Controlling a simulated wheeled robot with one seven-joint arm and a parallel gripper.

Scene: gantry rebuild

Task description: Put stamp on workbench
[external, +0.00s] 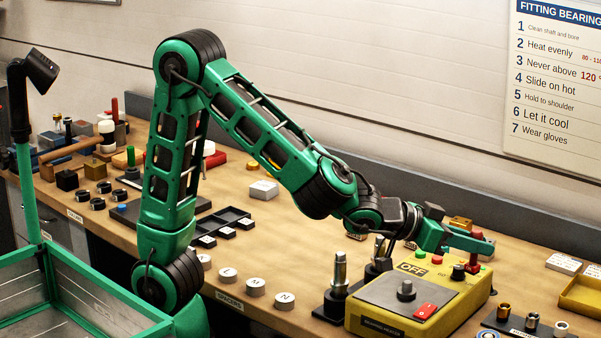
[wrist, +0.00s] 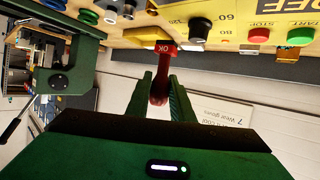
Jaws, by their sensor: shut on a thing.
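My gripper (wrist: 161,82) is shut on a red stamp (wrist: 158,92), which sits between its two green fingers in the wrist view. The stamp's end marked OK (wrist: 165,47) points away from the palm. In the external view my gripper (external: 472,242) is at the right, behind and above the yellow bearing heater. A small red part, likely the stamp, shows by the fingers there. The wooden workbench (external: 330,237) runs across the external view below the arm. Whether the stamp touches anything cannot be told.
The yellow bearing heater (external: 365,322) with knobs and buttons stands close to the gripper. Metal posts (external: 340,270) stand left of it. Bare bench shows between the spacers and the black tray (external: 221,226).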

**WHAT IS BEING ASKED:** With the pictures removed from your copy, retype the lines above from the one that contains "Scene: gantry rebuild" through the one that contains "[wrist, +0.00s]", exactly.

**SOLUTION FOR THIS TASK:**
Scene: gantry rebuild

Task description: Put stamp on workbench
[external, +0.00s] 
[wrist, +0.00s] 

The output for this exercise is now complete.